用户侧储能项目的商业模式主要有两种:第一种全年峰谷套利,减少用户的电度电费;第二种在需求响应启动时参与需求响应,其余时间采用峰谷套利模式。第一种模式下,用户侧储能项目收益率与储能单位造价相关性大,当单位造价1800元/kWh以下时,资本金内部收益率为7%以上,投资回收期为12年,可满足收益率要求。第二种模式下,用户侧储能项目收益率还与需求侧响应日前邀约价格和次数有关,当储能单位造价在2000元/kWh时,若需求侧响应日前邀约出清价格约价格为3.5元/kWh,只要全年有8天以上参与需求侧响应日前邀约,资本金内部收益率即可达到7%以上,投资回收期为12年,可满足收益率要求。

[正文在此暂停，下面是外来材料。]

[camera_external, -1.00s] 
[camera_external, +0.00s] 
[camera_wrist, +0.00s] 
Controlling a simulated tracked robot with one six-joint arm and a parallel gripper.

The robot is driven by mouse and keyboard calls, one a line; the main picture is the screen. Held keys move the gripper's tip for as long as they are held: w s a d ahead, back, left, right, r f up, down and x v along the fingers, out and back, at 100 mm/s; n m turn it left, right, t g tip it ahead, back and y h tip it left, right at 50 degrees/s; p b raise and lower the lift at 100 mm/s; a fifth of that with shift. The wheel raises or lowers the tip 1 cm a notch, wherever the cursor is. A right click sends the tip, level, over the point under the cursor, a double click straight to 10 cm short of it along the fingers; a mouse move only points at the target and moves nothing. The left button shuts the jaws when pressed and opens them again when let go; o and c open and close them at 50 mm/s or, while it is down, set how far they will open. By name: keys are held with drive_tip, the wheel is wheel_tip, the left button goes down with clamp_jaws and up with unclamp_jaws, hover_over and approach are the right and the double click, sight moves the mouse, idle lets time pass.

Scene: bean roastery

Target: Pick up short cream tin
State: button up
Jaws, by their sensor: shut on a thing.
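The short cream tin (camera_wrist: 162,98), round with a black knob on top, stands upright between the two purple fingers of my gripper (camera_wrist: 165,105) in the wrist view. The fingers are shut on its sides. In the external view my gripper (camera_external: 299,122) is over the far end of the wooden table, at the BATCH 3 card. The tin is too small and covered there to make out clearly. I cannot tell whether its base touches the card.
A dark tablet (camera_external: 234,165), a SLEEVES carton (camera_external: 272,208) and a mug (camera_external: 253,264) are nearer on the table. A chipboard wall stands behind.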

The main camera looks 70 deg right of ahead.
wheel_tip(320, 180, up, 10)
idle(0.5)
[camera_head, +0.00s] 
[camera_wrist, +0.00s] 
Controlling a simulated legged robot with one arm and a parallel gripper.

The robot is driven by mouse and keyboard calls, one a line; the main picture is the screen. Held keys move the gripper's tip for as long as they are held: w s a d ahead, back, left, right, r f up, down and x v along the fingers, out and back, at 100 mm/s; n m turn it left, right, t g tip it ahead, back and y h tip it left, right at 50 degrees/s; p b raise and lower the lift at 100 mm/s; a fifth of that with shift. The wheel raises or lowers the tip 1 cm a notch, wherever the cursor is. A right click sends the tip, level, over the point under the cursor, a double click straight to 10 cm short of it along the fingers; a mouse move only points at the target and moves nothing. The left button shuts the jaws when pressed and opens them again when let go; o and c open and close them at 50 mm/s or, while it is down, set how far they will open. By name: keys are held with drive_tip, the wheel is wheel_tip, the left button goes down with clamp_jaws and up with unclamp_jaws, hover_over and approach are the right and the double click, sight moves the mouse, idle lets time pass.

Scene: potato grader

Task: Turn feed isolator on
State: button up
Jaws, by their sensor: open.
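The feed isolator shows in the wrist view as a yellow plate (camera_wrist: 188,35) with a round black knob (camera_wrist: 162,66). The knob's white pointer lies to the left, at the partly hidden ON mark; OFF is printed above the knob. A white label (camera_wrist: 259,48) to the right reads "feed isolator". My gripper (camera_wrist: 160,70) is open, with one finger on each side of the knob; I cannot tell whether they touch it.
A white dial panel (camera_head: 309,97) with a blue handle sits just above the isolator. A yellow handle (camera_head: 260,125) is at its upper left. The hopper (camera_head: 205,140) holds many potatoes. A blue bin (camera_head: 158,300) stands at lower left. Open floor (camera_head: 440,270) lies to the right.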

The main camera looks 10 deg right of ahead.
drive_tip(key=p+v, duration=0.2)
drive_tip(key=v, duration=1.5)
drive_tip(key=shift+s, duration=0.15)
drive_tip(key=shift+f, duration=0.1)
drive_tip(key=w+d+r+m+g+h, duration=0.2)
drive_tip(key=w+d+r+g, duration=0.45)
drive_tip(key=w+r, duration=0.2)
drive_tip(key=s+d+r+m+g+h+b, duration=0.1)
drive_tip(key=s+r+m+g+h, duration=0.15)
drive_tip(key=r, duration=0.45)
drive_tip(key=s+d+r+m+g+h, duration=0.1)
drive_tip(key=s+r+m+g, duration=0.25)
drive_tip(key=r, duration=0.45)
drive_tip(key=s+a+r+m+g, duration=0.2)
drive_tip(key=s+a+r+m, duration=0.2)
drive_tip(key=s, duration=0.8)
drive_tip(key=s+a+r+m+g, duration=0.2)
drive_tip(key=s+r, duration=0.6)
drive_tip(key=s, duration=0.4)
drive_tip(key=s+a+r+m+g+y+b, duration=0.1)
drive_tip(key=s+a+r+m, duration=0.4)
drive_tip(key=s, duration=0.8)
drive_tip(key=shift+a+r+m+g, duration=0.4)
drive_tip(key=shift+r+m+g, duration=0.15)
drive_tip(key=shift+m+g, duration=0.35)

受原材料涨价影响,近期储能系统单位造价达到2000元/kWh以上,需求侧响应市场受电力供需形势和政策影响,存在较大不确定性,因此用户侧储能由于投资回收期长,经济性也存在较大不确定性。用户侧储能项目经济性测算参数如表9所示。
表 9 用户侧储能项目经济性测算参数
Table 9. Economical calculation parameters of user-side energy storage projects
项目 数值 综合效率/% 87 放电深度/% 94 资本金投资比例/% 20 贷款利率/% 4.6 贷款年限/a 7 运维及其他/% 1 折旧年限/a 7 残值/% 5 全生命周期/a 16 -
在广东现行价格和市场机制下,新能源配储能暂无明确的成本回收机制,储能成本靠新能源发电项目内部消化,新能源项目可承受的配置储能规模,与其单位千瓦造价相关性较高。测算结果表明,集中式光伏、陆上风电、海上风电造价分别为4500元/kW、6000元/kW和14000元/kW以下时,才具备配置储能的空间。结合新能源项目市场情况,光伏和陆上风电具备少量强配储能的成本消化空间,海上风电不具备强配储能的成本消化空间。独立(电网侧)储能方面,当前的电能量现货价差、调频辅助服务市场细则和深度调峰补偿机制均无法支撑独立储能获得合理收益。用户侧储能方面,虽然有明确的成本回收机制,但长期来看,受储能系统价格、电力供需形势、政策变动影响,存在一定不确定性。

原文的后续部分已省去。